7.              She re-entered on 8 th February 2014 with a visa valid to 28 th July 2014 and again this was with the purpose of caring for A.

8.              On 24 th July 2014 shortly before the expiry of her extant leave the Appellant applied for leave to remain outside the Immigration Rules. On 30 th September 2014 the Respondent refused the application and the Appellant’s subsequent appeal came before the First-tier Tribunal on 15 th December 2014.

9.              The FtT having heard evidence made findings that the best interest of A would be served by her being looked after by the Appellant, at this point in time. A had formed a close bond with her grandmother. Further A’s father was enabled to work as a taxi driver on night shift and thus provide financially for A.

10.          If the Appellant were removed, A’s father would not be able to work unsocial hours and this would result in a likelihood of recourse to public funds. The FtT accordingly found that whilst there is a need for immigration control it did not outweigh the best interests of the child in this particular case and it would therefore be disproportionate to require the Appellant to leave the UK.


The Grounds of Appeal

11.          There are three strands to the grounds seeking permission. They can be summarised as follows:

(i)             It is said that the FtT misdirected itself in law on this basis. It was accepted by the Secretary of State that Social Services found the Appellant to be suitable as a carer for A, but there were no reasons advanced in the Tribunal’s determination showing why the child’s care could not reasonably be provided by other channels e.g. child minder, nanny or state support.

(ii)          Added to this it is argued that the FtT’s approach was not structured in accordance with the guidance given by the Court of Appeal in AE (Algeria) v SSHD [2014] EWCA Civ 653 because the Appellant was present in the United Kingdom as a visitor and could hold no legitimate expectation of remaining outside the terms of her visa. Thus the FtT failed to lawfully engage with the possibility of the A’s father accessing other channels of support.

This theme also appears under the heading Article 8 and adds a rider that Article 8 is not a general dispensing power and does not confer a choice upon the Appellant or her son as to who care for A.

(iii)        Section 117 – It is claimed that although the FtT state that regard has been had to Section 117B of the Nationality, Immigration and Asylum Act 2002, it refers only to a singular sub-section. The submission on behalf of the Secretary of State is that it is incumbent upon the Tribunal to have regard to all (the Secretary of State’s emphasis) of the public interest factors contained in Section 117, rather than artificially separating them.

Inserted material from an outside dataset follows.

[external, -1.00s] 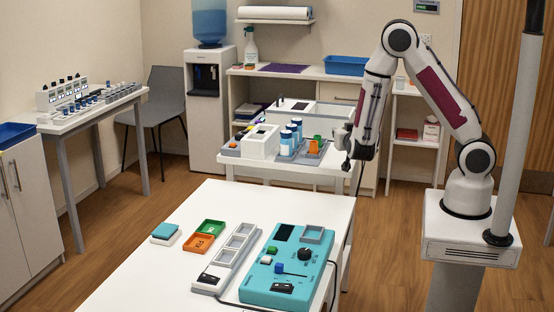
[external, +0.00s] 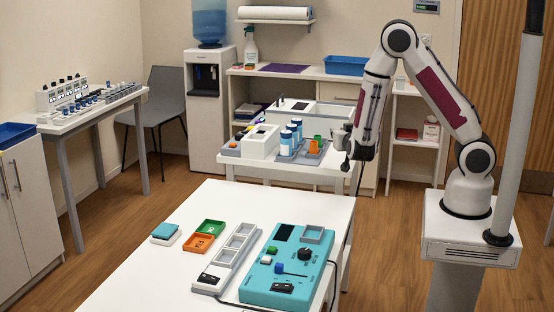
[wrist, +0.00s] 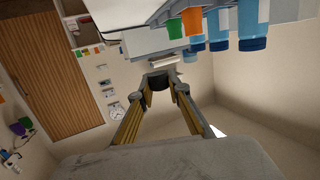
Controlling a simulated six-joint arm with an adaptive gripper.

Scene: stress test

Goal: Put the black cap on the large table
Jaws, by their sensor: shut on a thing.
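My gripper (external: 355,157) hangs beyond the far right corner of the large white table (external: 325,205), beside the right end of the smaller table behind it. In the wrist view, the two fingers of my gripper (wrist: 163,92) close on a small dark piece, apparently the black cap (wrist: 158,82), at the fingertips. Its exact shape is hard to make out, and I cannot pick it out in the external view. The large table stands in the foreground, below and left of my gripper.
The large table carries a teal device (external: 285,268), a grey-white tray strip (external: 213,272), green (external: 210,227) and orange (external: 198,243) trays and a teal-topped block (external: 166,231). Its far part is bare. Blue-capped bottles (external: 287,142) and an orange cup (external: 314,146) stand on the smaller table (external: 300,173).

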The Hearing before the Upper Tribunal

12.          Mr Diwnycz who appeared on behalf of the Respondent essentially relied on the grounds seeking permission. Mr Janjua was equally brief and relied upon advancing those matters which had been put before the FtT and which are set out in the grounds.

Error of Law

13.          The grounds essentially take issue with and revolve around one point. It is this; the FtT erred by placing too much weight on its finding that the best interests of A would be served by having her grandmother remain in the United Kingdom as her carer. It is said there was insufficient reasoning (and therefore weight) advanced on why care for A could not reasonably be provided by other channels.

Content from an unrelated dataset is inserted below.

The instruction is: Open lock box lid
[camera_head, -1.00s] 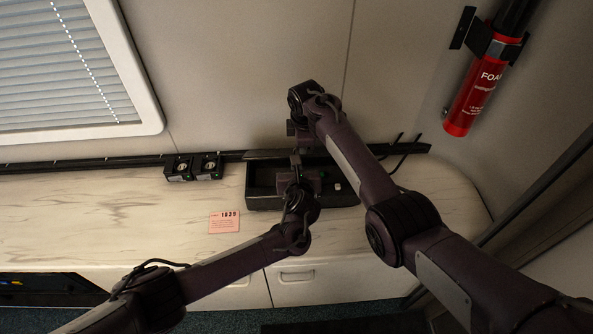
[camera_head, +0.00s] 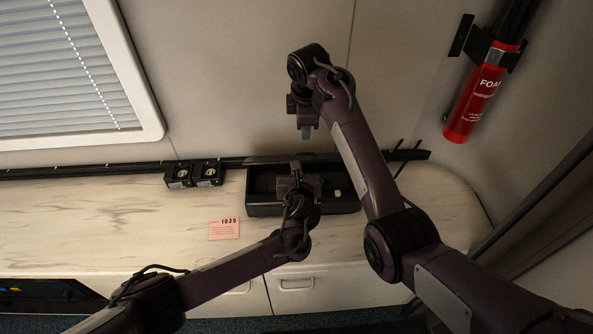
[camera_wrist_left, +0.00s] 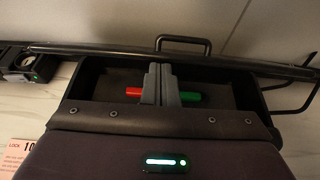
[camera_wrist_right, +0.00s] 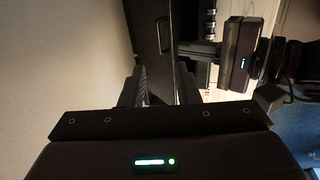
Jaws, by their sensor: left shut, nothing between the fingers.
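The black lock box (camera_head: 262,209) stands on the counter against the wall, its top open and its inside showing. Its lid seems to be the dark strip (camera_head: 265,158) along the back edge, seen nearly edge-on. A metal handle (camera_wrist_left: 183,41) sticks up behind it in the left wrist view. My left gripper (camera_head: 296,170) is over the box, fingers shut together and empty (camera_wrist_left: 160,84). A red piece (camera_wrist_left: 133,92) and a green piece (camera_wrist_left: 191,97) show inside, either side of the fingers. My right gripper (camera_head: 306,133) is above and behind the box, fingers apart (camera_wrist_right: 160,88), touching nothing visible.
Two small black padlock-like units (camera_head: 194,173) stand left of the box. A pink note (camera_head: 224,229) lies on the pale counter (camera_head: 110,215), which is clear to the left. A black rail (camera_head: 80,172) runs along the wall. A red extinguisher (camera_head: 472,110) hangs at the right.

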14.          I reject that argument. The FtT in a carefully set out decision considered all the relevant documentation before it, including crucially, a detailed Social Services assessment. The Panel reminded itself that the Appellant could not meet the requirements of the Immigration Rules but formed the view that in its judgment the best interests of A would be served by being cared for by her grandmother, the Appellant. Other avenues were discounted. They acknowledged that if the Appellant were removed, A’s father would have to give up work which would mean public benefits being expended.

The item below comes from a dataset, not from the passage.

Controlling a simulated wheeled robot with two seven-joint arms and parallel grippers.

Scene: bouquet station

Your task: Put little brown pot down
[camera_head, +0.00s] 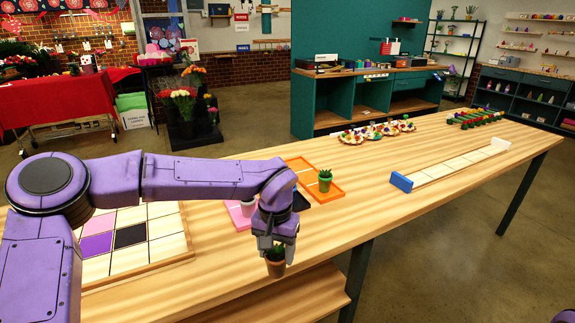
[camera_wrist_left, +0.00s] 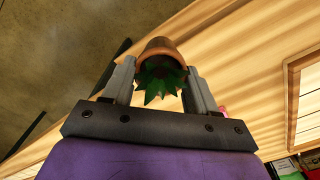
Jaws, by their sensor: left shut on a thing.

15.          Having properly directed itself that the Appellant could not meet the requirements of the Immigration Rules, the Panel noted that this was a case where they would need to consider Article 8 ECHR outside the Rules in accordance with the principles set out in Gulshan.

16.          The Panel reminded itself of the following; Removal would normally be lawful and would be for the legitimate aim of retaining the integrity of immigration control by only allowing those to be here who comply with the Immigration Rules. The real issue in this case is whether it would be proportionate to require the Appellant to leave the United Kingdom.

17.          So far as the Panel’s reasoning is concerned I can discern no error of law. The Panel has explained why it has strayed outside the Immigration Rules and considered Article 8 with specific reference to Gulshan. The grounds amount to a disagreement with the facts found by the Panel; findings which were open to them on the available evidence. There is no reason to suppose that these findings are perverse.

Section 117B

18.          The SSHD submits it is incumbent upon the FtT to have regard to all (the SSHD’s emphasis) of the public interest factors contained in Section 117, rather than artificially separating them. That is as far as this submission goes. No particulars were given before me why it is said that this “failure” amounts to legal error. The Panel applied the relevant part of Section 117 to the facts they found on the evidence before them. Nothing has been put before me to show that somehow or other, the setting out of Section 117 fully would alter the outcome of this appeal.

19.          For the foregoing reasons the decision of the FtT discloses no error of law. The decision therefore stands.

Decision

20.          The appeal of the Secretary of State is dismissed.

 

Direction regarding anonymity – Tribunal Procedure (Upper Tribunal) Rules 2008 Rule 14

 

The appellant is granted anonymity throughout these proceedings, unless and until the Tribunal directs otherwise. No report of these proceedings shall directly or indirectly identify her or any member of their family. This direction applies both to the Appellant and to the Respondent. Failure to comply with this direction could lead to contempt of Court proceedings.